That was the theory, but it ran straight into the reality that most of the time “throwaway prototyping code” gets shipped straight to production and never updated, because it’s addressing real needs right now and there’s no time to fix it because a dozen other feature requests and support issues have arrived in the meantime.
The quip that “there’s nothing more permanent than a temporary solution” has been a truism of software engineering since long before AI arrived on the scene, vibe coding is just making the problem much worse.
The dirty secret of a huge amount of "production code", i.e. code that is in production right now servicing enterprise needs, is that it's written with the care and understanding of typical throwaway code. It's not a new problem. Ball of mud architectures are everywhere, prototypes becoming permanent are common, understanding is low (especially if the original author has left or switched teams), but teams muddle through with the super powers of being able to ship ongoing patch fixes, code review, automated testing, and sometimes even writing code with professional care and forming little oases of quality.

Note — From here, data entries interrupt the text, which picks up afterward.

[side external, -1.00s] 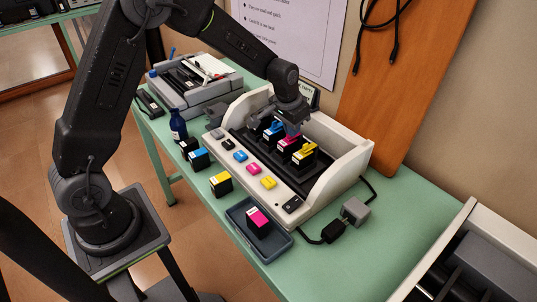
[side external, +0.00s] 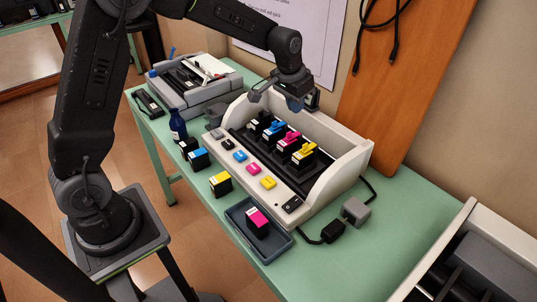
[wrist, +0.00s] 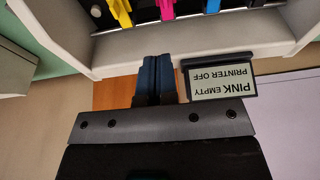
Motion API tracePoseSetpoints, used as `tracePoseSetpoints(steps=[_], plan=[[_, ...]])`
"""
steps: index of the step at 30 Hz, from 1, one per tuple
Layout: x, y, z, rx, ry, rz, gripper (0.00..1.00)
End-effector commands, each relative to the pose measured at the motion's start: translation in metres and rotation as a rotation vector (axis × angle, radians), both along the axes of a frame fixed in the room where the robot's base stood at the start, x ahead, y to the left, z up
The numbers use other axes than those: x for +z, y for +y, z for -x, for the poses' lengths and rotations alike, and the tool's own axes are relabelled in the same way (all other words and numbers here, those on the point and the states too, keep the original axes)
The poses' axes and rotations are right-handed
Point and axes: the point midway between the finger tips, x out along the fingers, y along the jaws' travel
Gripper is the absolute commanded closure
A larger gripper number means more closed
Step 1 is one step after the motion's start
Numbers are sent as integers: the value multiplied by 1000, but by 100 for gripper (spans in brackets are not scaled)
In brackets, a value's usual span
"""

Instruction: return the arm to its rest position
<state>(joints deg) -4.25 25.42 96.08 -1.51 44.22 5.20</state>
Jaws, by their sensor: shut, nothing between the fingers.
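My gripper (side external: 294,104) is raised above the back of the white printer (side external: 345,175), clear of the cartridges. In the wrist view its two blue-grey fingers (wrist: 156,78) are together with nothing between them. In the printer's dark carriage stand a black cartridge (side external: 261,121), a cyan one (side external: 273,131), a magenta one (side external: 290,142) and a yellow one (side external: 304,155). The wrist view shows a small sign (wrist: 220,80), upside down, reading "PINK EMPTY PRINTER OFF".
A blue-grey tray (side external: 274,248) with a magenta cartridge (side external: 257,222) sits in front of the printer. Loose yellow (side external: 220,184), cyan and black cartridges and a blue bottle (side external: 177,125) stand left. A grey device (side external: 187,82) is behind. An orange board (side external: 405,85) leans on the wall.

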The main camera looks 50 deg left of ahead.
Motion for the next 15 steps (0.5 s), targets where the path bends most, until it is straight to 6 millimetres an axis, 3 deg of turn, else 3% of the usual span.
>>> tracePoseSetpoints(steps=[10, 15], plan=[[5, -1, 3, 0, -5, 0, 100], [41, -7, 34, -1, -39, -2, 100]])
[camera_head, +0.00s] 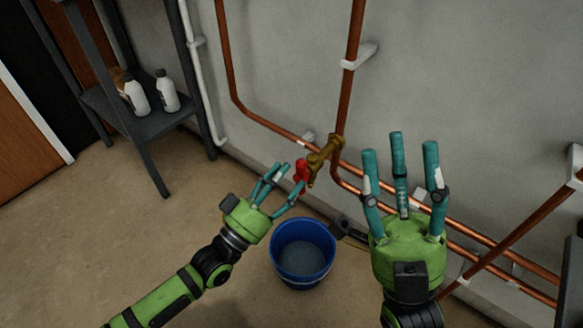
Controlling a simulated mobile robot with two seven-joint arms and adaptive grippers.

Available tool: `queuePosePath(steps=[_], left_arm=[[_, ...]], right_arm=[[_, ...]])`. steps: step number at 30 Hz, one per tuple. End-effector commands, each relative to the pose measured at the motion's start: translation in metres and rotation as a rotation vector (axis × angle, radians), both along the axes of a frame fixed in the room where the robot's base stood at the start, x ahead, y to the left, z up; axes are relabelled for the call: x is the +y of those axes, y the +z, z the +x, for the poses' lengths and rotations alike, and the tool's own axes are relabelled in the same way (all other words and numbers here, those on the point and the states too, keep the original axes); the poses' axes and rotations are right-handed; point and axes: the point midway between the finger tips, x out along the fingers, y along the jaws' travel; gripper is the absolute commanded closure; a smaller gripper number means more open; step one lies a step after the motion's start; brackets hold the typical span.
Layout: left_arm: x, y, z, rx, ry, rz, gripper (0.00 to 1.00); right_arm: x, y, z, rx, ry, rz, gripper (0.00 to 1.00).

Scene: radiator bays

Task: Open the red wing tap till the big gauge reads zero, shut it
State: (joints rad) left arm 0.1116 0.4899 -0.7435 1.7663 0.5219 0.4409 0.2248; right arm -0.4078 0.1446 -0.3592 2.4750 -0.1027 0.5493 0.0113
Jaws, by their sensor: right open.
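The red wing tap (301,171) sits on a brass valve body (324,156) joined to the copper pipe low on the wall. My left gripper (283,180) is at the tap, its teal fingers around or beside the red handle. I cannot tell whether they touch it or are closed on it. My right gripper (402,160) is open and empty, fingers pointing up the picture, to the right of the tap. The big gauge is not visible in this view.
A blue bucket (303,254) stands on the floor below the tap. Copper pipes (347,95) run along the wall. A dark shelf (150,124) with white bottles (137,96) stands at the left. The floor at lower left is clear apart from my arm.

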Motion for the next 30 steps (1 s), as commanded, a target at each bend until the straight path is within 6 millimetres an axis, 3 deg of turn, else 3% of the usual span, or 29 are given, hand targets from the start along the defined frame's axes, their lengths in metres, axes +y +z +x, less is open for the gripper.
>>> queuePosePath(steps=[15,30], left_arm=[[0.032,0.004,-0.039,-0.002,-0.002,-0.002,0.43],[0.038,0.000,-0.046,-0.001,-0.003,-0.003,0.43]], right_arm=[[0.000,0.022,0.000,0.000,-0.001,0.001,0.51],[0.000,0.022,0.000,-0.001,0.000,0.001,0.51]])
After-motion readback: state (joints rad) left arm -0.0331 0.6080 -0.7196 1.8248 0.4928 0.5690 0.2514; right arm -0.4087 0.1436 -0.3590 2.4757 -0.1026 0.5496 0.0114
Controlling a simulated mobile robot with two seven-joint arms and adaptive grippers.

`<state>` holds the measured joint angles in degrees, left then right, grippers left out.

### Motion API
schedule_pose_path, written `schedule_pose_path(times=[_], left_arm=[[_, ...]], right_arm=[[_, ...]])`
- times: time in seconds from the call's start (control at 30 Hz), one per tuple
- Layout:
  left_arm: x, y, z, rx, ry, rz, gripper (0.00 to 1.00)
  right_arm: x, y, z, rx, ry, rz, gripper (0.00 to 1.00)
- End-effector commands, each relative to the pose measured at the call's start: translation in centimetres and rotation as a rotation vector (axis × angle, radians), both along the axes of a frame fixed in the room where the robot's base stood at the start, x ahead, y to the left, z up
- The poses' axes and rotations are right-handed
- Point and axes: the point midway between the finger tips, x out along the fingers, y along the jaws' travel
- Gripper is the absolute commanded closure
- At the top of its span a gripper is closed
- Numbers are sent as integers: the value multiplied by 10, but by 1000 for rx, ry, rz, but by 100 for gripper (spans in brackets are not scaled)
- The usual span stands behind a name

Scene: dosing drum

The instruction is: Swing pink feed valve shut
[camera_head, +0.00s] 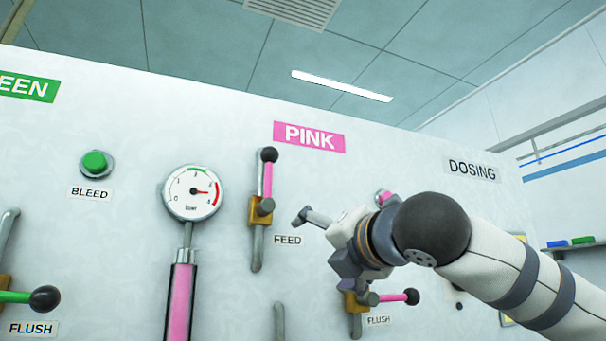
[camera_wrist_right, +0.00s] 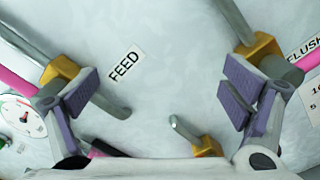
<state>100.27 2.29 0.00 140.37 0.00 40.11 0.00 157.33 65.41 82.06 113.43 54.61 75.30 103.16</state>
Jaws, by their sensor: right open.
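The pink feed valve (camera_head: 262,208) sits on a vertical pipe under the PINK sign (camera_head: 309,137). Its pink lever (camera_head: 268,180) points up, in line with the pipe, with a black ball (camera_head: 269,155) on top. My right gripper (camera_head: 322,243) is to the right of and below this valve, apart from the lever. In the right wrist view my right gripper (camera_wrist_right: 160,93) is open and empty, with the FEED label (camera_wrist_right: 125,65) between its fingers. There the feed valve's brass body (camera_wrist_right: 60,68) is partly behind the left finger. My left gripper is not in view.
The pink flush valve (camera_head: 357,299), its lever pointing right, is below my right wrist. A pressure gauge (camera_head: 193,192) on a pink-banded stem stands left of the feed valve. Further left are a green bleed button (camera_head: 95,163) and a green flush lever (camera_head: 18,297).

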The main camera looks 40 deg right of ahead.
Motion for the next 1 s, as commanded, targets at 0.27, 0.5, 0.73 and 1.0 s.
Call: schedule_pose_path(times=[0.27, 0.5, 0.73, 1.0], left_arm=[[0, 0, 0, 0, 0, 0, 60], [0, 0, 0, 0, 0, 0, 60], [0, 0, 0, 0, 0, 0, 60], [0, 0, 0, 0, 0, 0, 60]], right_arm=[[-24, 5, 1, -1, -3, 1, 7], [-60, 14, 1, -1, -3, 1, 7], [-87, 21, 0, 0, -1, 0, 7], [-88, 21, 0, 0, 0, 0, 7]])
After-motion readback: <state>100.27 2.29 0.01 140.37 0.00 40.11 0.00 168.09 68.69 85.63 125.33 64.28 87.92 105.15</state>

I'm mildly optimistic that vibe coding won't make the problems that much worse and can actually lift the standards of quality in some cases. In my own personal careless / throwaway bash scripts, I've been using AI for them more and more, but I also notice that it puts more care into them than I otherwise would have with respect to things like error checking, friendlier help and other options, progress echos, and comments. AI tools still have a ways to go on larger projects though, and hallucinations seem particularly bad when it comes to foreign library bindings...
Why do people think it means we can write enterprise applications without understanding the code/specifications?